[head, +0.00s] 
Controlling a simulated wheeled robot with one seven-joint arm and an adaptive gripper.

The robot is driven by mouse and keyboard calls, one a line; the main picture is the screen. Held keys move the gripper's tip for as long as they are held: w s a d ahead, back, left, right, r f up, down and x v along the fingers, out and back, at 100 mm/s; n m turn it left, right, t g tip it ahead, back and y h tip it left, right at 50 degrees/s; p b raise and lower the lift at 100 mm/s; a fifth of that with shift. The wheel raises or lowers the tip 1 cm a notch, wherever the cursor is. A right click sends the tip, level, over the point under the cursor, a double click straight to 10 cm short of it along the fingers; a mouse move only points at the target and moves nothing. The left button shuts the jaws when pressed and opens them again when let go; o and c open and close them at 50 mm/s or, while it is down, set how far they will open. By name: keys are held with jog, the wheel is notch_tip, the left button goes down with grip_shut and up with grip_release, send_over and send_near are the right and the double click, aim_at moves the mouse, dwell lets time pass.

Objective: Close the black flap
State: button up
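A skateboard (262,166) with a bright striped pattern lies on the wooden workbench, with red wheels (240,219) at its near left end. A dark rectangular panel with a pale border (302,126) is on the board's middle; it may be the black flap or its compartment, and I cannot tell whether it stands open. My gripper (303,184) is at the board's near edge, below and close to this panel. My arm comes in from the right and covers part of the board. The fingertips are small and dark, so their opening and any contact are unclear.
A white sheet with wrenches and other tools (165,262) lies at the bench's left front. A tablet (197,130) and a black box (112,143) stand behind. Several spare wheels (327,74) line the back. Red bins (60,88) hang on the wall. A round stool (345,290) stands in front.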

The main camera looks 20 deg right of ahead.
========
Exactly as they appear, please write out the lines from the opening of the listing above down to the line containing "Objective: Close the black flap", with both end lines included.

→ Expected output
[head, +0.00s] 
Controlling a simulated wheeled robot with one seven-joint arm and an adaptive gripper.

The robot is driven by mouse and keyboard calls, one a line; the main picture is the screen. Held keys move the gripper's tip for as long as they are held: w s a d ahead, back, left, right, r f up, down and x v along the fingers, out and back, at 100 mm/s; n m turn it left, right, t g tip it ahead, back and y h tip it left, right at 50 degrees/s; p b raise and lower the lift at 100 mm/s; a fifth of that with shift. The wheel raises or lowers the tip 1 cm a notch, wherever the cursor is. A right click sends the tip, level, over the point under the cursor, a double click straight to 10 cm short of it along the fingers; a mouse move only points at the target and moves nothing. The left button shuts the jaws when pressed and opens them again when let go; o and c open and close them at 50 mm/s or, while it is down, set how far they will open. By name: keys are held with jog, the wheel is notch_tip, the left button goes down with grip_shut and up with grip_release, send_over and send_near are the right and the double click, aim_at moves the mouse, dwell lets time pass.

Objective: Close the black flap

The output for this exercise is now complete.